问题
I need to forward fill values in a column of a dataframe within groups. I should note that the first value in a group is never missing by construction. I have the following solutions at the moment.
df = pd.DataFrame({'a': [1,1,2,2,2], 'b': [1, np.nan, 2, np.nan, np.nan]})
# desired output
a b
1 1
1 1
2 2
2 2
2 2
Here are the three solutions that I've tried so far.
# really slow solutions
df['b'] = df.groupby('a')['b'].transform(lambda x: x.fillna(method='ffill'))
df['b'] = df.groupby('a')['b'].fillna(method='ffill')
# much faster solution, but more memory intensive and ugly all around
tmp = df.drop_duplicates('a', keep='first')
df.drop('b', inplace=True, axis=1)
df = df.merge(tmp, on='a')
All three of these produce my desired output, but the first two take a really long time on my data set, and the third solution is more memory intensive and feels rather clunky. Are there any other ways to forward fill a column?
回答1:
You need to sort by both columns df.sort_values(['a', 'b']).ffill()
to ensure robustness. If an np.nan
is left in the first position within a group, ffill
will fill that with a value from the prior group. Because np.nan
will be placed at the end of any sort, sorting by both a
and b
ensures that you will not have np.nan
at the front of any group. You can then .loc
or .reindex
with the initial index to get back your original order.
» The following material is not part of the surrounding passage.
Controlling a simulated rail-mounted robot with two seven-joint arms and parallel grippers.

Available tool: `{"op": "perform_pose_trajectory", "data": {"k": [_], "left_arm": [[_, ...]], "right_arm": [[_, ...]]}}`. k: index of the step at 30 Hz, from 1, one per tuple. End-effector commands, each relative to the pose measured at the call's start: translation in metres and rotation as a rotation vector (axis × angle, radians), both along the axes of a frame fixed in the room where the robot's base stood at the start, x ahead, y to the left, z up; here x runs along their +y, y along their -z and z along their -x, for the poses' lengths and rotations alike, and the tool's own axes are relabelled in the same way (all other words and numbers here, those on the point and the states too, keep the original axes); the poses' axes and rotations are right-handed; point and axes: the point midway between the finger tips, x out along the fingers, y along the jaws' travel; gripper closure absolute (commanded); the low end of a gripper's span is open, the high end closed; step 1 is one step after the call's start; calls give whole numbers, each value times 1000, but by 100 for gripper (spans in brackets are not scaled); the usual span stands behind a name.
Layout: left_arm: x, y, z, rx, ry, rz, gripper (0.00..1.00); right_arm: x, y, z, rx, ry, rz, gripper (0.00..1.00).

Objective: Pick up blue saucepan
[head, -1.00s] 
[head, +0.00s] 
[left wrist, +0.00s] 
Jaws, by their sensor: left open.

This will obviously be a tad slower than the other proposals... However, I contend it will be correct where the others are not.
demo
Consider the dataframe df
df = pd.DataFrame({'a': [1,1,2,2,2], 'b': [1, np.nan, np.nan, 2, np.nan]})
print(df)
a b
0 1 1.0
1 1 NaN
2 2 NaN
3 2 2.0
4 2 NaN
Try
df.sort_values('a').ffill()
a b
0 1 1.0
1 1 1.0
2 2 1.0 # <--- this is incorrect
3 2 2.0
4 2 2.0
Instead do
df.sort_values(['a', 'b']).ffill().loc[df.index]
a b
0 1 1.0
1 1 1.0
2 2 2.0
3 2 2.0
4 2 2.0
special note
This is still incorrect if an entire group has missing values
回答2:
Using ffill() directly will give the best results. Here is the comparison
%timeit df.b.ffill(inplace = True)
best of 3: 311 µs per loop
%timeit df['b'] = df.groupby('a')['b'].transform(lambda x: x.fillna(method='ffill'))
best of 3: 2.34 ms per loop
%timeit df['b'] = df.groupby('a')['b'].fillna(method='ffill')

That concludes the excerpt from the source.